Adults text more than teens while behind the while, a new survey has found. It dispels the commonly held notion than teens text more than adults.
There has been a lot of education directed at high school students and young adults to prevent them from texting while driving, but according to the suvey from AT&T, adults are the worse offenders.
“Commuters are texting and driving even more than teens – 49 percent, compared to 43 percent,” AT&T said Thursday. “And the problem has gotten worse. Six in 10 commuters say they never texted while driving three years ago.”

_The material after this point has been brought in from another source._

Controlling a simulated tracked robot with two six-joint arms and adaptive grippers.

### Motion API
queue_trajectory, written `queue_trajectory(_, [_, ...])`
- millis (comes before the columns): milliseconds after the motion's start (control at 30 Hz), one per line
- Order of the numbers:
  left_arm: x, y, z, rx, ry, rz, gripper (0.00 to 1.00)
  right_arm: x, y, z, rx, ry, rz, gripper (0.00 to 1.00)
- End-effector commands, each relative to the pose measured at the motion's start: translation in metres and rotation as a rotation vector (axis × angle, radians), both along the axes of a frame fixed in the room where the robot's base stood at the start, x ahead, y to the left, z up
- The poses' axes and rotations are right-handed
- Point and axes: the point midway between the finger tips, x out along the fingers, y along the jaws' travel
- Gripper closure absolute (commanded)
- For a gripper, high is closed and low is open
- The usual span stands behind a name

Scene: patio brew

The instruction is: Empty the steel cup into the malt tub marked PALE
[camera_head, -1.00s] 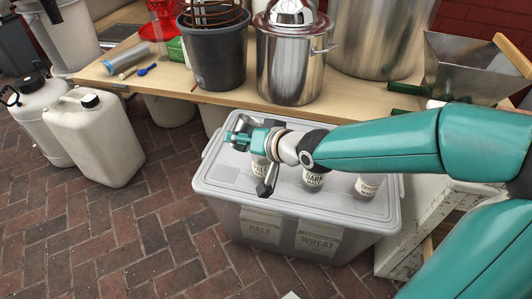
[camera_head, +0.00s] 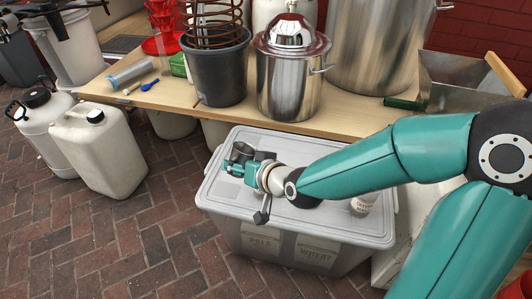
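My right gripper (camera_head: 247,165) reaches in from the right over the grey lidded tub (camera_head: 221,203). It appears shut on the small steel cup (camera_head: 241,150), whose dark round mouth shows. The cup's tilt and contents are too small to tell. The tub's front carries a PALE label (camera_head: 261,243) at left and a WHEAT label (camera_head: 314,251) at right. The lid looks to be on. One small labelled container (camera_head: 363,203) stands on the lid at right; my arm hides the others. My left gripper is not in view.
A wooden table (camera_head: 340,118) behind holds a steel pot with a domed lid (camera_head: 289,80), a dark bucket (camera_head: 216,72) with a copper coil, and a larger steel pot (camera_head: 378,45). White jugs (camera_head: 98,150) stand at left. The brick floor in front of the tub is clear.

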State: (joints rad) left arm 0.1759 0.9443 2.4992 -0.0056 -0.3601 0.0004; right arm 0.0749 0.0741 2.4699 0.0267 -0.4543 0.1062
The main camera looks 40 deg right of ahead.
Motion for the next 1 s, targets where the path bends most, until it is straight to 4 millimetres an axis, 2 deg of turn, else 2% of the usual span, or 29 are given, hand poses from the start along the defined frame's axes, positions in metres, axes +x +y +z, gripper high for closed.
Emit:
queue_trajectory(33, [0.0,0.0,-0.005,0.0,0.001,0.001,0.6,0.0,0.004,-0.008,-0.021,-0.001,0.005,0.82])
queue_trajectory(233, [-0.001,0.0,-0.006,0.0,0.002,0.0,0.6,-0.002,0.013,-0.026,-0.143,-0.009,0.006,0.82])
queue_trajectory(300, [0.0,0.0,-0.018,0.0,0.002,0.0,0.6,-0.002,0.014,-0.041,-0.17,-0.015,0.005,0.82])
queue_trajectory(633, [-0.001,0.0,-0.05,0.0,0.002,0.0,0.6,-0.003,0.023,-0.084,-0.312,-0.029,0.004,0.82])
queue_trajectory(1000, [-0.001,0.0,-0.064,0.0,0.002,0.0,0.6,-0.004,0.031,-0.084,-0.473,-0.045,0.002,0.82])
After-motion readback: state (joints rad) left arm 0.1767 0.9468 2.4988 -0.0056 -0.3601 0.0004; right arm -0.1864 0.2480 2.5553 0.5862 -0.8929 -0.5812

Forty-three percent of adult respondents said texting and driving was a “habit,” the company said. And nearly all the adults said they know it’s wrong to text while driving.
“I was a little bit surprised,” Charlene Lake, AT&T’s senior vice president-public affairs, told USA Today about the survey’s figures. “It was sobering to realize that texting while driving by adults is not only high, it’s really gone up in the last three years.”
In the United States, 39 states and Washington D.C. ban texting while driving, and five other states ban the practice for beginning drivers.
“Texting while driving is not just a teen problem,” John Ulczycki of the National Safety Council, told the paper. “Teens text. But you’re looking at around 10 million teen drivers, but about 180 million other adult drivers.”
The Virginia Tech Transportation Institute said that drivers who are texting are 23 times more likely to get in an accident, according to CNN.
AT&T surveyed 1,011 adult drivers in the U.S. who own mobile phones. The teen driver survey was carried out in April 2012, involving 1,200 motorists between the ages of 15 and 19.